Kentucky's FT woes defied all odds

A big topic of discussion immediately following Kentucky’s 56-55 loss to UConn in the Final Four Saturday night was how the Wildcats went just 4-of-12 from the free throw line in what wound up being a one-point loss. It was the second-worst performance from the charity stripe in any Final Four game in history (minimum five attempts).

There’s no doubt the missed foul shots cost the Cats in a game that was close throughout, as seven of those misses came with the score within two points, including one by DeAndre Liggins with 49 seconds left that would have brought his team within one.

But how unlikely is it that Kentucky could have “choked” so significantly at the charity stripe with so much on the line? Extremely unlikely. Given the players that shot the free throws and their percentages entering the game, the numbers show that UK’s performance from the line was extremely improbable, having just a 0.65 percent chance of happening by random chance!

Let’s start by looking at the Wildcats who shot free throws in Saturday’s game, along with their season-long free throw percentages entering the game.

Assuming free throws are independent from one another and that each player’s true chance of making any free throw is accurately represented by his season-long free throw percentage -- reasonable assumptions given that unlike other basketball shots, free throws involve no defense and are pretty much the same shot each time -- we can calculate the probability of Kentucky making any given number out of the 12 foul shots the team took on Saturday.
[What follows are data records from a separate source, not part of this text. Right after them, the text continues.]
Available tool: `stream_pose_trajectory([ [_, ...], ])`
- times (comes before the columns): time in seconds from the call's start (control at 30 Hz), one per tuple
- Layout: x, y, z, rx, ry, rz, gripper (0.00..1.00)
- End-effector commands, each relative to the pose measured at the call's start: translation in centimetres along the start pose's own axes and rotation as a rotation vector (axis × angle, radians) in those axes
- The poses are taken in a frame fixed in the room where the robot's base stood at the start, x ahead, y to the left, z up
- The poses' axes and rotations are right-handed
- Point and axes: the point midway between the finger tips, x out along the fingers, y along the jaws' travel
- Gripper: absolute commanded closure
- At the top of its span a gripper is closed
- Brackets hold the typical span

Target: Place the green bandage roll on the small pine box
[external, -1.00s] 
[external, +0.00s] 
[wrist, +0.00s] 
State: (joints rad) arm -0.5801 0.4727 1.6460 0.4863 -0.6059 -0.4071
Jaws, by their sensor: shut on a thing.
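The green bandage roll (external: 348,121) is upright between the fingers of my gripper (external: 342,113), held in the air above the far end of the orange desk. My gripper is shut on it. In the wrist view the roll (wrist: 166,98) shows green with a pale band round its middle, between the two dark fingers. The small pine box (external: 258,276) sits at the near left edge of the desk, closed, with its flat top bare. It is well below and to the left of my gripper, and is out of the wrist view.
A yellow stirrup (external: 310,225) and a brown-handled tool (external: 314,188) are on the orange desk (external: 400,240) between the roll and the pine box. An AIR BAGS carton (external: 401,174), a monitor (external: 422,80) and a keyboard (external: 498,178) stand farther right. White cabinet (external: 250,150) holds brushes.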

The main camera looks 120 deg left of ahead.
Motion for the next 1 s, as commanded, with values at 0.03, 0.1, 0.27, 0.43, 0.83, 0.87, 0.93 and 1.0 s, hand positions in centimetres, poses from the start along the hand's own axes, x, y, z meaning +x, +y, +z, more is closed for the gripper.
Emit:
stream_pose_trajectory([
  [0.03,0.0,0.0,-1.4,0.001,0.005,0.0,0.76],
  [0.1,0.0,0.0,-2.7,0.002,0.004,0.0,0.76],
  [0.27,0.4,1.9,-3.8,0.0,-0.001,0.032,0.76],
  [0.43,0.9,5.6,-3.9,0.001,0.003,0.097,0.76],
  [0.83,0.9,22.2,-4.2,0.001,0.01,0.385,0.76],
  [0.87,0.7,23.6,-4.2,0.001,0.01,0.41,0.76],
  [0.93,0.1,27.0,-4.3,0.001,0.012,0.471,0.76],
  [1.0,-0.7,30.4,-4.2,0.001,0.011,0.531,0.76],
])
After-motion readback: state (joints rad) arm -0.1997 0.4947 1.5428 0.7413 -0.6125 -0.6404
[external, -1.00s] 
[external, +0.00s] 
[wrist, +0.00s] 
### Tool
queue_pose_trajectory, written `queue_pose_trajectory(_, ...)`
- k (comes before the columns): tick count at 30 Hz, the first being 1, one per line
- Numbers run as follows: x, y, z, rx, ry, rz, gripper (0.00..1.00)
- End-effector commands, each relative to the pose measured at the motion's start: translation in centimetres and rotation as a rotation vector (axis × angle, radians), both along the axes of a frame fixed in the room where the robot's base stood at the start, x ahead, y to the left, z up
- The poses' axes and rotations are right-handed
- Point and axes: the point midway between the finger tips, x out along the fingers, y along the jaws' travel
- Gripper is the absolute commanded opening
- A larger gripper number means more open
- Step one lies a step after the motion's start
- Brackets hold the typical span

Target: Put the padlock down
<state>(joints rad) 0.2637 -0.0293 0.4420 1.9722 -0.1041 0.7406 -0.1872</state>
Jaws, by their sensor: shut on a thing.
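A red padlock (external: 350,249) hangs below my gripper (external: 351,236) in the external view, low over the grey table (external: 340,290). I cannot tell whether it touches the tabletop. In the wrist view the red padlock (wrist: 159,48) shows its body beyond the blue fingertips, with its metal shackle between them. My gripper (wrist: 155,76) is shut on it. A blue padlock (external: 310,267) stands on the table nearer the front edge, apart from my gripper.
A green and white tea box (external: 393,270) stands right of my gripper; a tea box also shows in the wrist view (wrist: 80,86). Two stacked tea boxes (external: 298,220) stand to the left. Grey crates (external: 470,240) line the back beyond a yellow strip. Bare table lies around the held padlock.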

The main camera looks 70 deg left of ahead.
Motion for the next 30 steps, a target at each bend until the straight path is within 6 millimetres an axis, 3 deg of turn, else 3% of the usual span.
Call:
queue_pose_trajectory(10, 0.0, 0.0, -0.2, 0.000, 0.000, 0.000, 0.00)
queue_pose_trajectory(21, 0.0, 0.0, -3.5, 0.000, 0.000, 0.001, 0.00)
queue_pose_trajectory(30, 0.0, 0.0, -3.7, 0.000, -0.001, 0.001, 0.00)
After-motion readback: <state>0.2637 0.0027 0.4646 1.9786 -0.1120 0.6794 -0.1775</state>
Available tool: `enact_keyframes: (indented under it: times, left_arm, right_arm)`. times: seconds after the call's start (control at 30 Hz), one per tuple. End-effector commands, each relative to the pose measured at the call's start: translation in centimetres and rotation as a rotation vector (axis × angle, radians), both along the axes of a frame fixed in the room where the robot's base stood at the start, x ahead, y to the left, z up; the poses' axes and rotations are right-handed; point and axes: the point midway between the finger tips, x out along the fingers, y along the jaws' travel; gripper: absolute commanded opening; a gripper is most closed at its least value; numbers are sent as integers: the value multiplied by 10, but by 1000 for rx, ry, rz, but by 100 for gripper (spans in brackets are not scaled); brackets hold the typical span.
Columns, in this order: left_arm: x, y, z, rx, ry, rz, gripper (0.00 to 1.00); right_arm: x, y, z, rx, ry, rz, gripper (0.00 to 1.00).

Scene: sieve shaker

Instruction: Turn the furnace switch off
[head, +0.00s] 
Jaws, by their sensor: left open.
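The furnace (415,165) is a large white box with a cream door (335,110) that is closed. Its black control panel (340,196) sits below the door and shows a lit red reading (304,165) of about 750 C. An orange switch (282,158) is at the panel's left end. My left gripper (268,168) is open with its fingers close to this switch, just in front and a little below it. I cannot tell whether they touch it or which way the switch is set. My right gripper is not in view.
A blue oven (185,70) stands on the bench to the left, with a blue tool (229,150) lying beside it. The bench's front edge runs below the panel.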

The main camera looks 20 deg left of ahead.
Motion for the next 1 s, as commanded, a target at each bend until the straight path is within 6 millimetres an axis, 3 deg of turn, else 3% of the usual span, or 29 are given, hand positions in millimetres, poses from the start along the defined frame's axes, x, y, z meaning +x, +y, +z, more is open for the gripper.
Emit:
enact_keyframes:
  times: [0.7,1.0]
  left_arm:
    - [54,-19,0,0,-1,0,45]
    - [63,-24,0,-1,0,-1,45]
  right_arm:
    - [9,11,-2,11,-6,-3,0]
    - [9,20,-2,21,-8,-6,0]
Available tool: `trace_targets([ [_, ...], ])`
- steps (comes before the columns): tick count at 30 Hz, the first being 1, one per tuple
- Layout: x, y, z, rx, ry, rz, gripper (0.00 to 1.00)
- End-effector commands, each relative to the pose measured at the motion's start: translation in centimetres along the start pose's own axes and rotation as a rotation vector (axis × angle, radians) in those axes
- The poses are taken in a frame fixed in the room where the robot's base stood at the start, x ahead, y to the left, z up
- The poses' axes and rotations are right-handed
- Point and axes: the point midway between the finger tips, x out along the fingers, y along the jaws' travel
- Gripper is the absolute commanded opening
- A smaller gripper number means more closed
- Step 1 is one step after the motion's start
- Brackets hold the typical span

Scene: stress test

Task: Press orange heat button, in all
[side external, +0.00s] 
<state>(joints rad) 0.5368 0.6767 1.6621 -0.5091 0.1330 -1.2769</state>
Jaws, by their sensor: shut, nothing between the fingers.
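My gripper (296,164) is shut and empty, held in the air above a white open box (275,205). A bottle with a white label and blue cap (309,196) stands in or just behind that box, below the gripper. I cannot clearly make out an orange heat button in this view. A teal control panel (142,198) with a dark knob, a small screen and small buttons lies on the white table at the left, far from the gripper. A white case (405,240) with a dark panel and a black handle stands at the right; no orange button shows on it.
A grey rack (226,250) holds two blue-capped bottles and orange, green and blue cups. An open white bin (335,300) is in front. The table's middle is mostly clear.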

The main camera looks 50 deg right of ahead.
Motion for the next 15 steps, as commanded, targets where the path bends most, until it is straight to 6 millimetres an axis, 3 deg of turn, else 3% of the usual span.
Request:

These numbers are summarized in the table below.

The probability that these Kentucky players -- given the number of attempts each player had -- would make four or fewer free throws on 12 attempts is 0.65 percent, or less than seven in a thousand. (It bears mentioning that this is the probability of this performance in a particular game; obviously, the chance of this happening is greater if you ask the question of how likely it is to happen in any game of an entire season, tournament, etc.)

There was a 97.0 percent chance that Kentucky would have made at least six of those 12 free throw, which -- keeping everything else constant -- would have given them more points than UConn at the end of the day. Even if you assume that made free throws by Kentucky early would have changed the whole structure of the game, an average performance would have made a considerable difference in such a tight ballgame. The most likely outcome would have been UK making nine foul shots, which obviously would have significantly improved the Wildcats’ chance of winning.

Clearly, the biggest offender is Terrence Jones, who went 0-of-5 from the line despite making nearly two-thirds of his free throws this season. Under the same assumptions as above, the likelihood of a 66 percent shooter going 0-of-5 on a specific set of attempts is 0.46 percent, or less than five in a thousand! In other words, Jones’ performance from the line is essentially the reason for Kentucky’s highly unlikely free throw woes on Saturday.

All in all, a statistically rare performance from the free throw line in the Final Four on Saturday against UConn -- one that would happen about seven times out of 1000 by random chance -- ultimately cost the Wildcats a chance to play for the national title on Monday.